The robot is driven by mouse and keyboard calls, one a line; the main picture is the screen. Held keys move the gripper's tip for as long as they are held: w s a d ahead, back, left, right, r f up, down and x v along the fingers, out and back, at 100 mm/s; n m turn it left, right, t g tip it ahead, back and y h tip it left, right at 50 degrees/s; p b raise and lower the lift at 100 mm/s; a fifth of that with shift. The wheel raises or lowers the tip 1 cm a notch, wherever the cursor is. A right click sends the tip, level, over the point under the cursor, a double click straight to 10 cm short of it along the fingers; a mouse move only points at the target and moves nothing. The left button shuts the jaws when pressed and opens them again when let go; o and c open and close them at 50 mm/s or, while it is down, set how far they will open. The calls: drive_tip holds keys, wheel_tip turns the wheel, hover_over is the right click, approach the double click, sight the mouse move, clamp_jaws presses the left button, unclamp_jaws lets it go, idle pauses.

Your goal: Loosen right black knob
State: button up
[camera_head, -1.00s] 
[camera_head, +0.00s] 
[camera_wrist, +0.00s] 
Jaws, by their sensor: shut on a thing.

PROBLEM TO WORK ON - Copy out the material word for word and line for line.

EXERCISE OUTPUT -
The robot is driven by mouse and keyboard calls, one a line; the main picture is the screen. Held keys move the gripper's tip for as long as they are held: w s a d ahead, back, left, right, r f up, down and x v along the fingers, out and back, at 100 mm/s; n m turn it left, right, t g tip it ahead, back and y h tip it left, right at 50 degrees/s; p b raise and lower the lift at 100 mm/s; a fifth of that with shift. The wheel raises or lowers the tip 1 cm a notch, wherever the cursor is. A right click sends the tip, level, over the point under the cursor, a double click straight to 10 cm short of it along the fingers; a mouse move only points at the target and moves nothing. The left button shuts the jaws when pressed and opens them again when let go; o and c open and close them at 50 mm/s or, while it is down, set how far they will open. The calls: drive_tip holds keys, wheel_tip turns the wheel, hover_over is the right click, approach the double click, sight the mouse move, clamp_jaws presses the left button, unclamp_jaws lets it go, idle pauses.

Your goal: Loosen right black knob
State: button up
[camera_head, -1.00s] 
[camera_head, +0.00s] 
[camera_wrist, +0.00s] 
Jaws, by their sensor: shut on a thing.

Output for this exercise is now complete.